**Exercise prompt**
Transcribe only what runs from the line containing "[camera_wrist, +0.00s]" through the final line below, exactly, and leave every picture out.

**Collected material**

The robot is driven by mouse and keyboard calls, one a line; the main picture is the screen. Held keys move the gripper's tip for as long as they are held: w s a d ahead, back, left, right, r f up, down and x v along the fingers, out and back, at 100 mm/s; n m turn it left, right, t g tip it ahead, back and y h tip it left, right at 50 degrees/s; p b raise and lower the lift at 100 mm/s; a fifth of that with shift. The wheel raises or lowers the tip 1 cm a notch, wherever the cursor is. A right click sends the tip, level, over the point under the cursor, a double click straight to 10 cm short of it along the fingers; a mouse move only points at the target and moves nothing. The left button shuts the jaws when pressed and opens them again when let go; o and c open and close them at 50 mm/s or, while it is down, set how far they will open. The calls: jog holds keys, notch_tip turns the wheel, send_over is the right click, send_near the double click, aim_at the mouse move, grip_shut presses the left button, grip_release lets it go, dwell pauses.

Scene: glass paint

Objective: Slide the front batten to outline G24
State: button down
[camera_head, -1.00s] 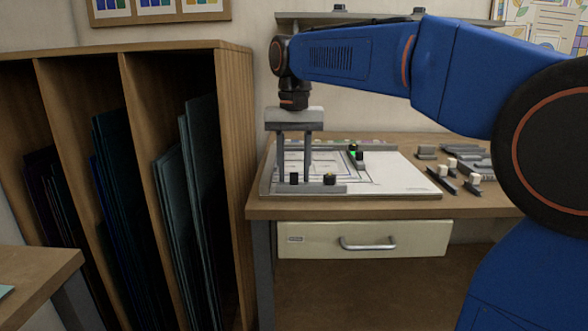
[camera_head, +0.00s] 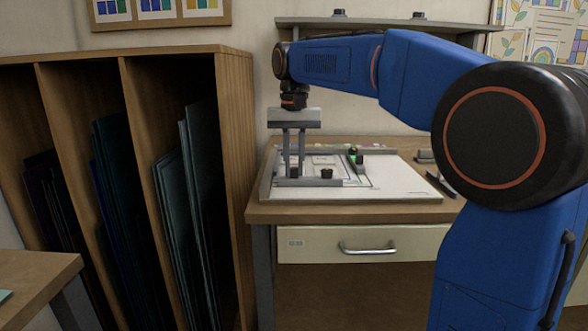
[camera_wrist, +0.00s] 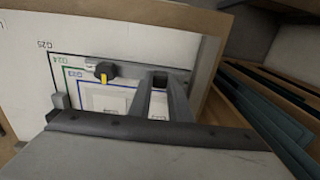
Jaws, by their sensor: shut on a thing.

**Output**
[camera_wrist, +0.00s] 
Jaws, by their sensor: shut on a thing.

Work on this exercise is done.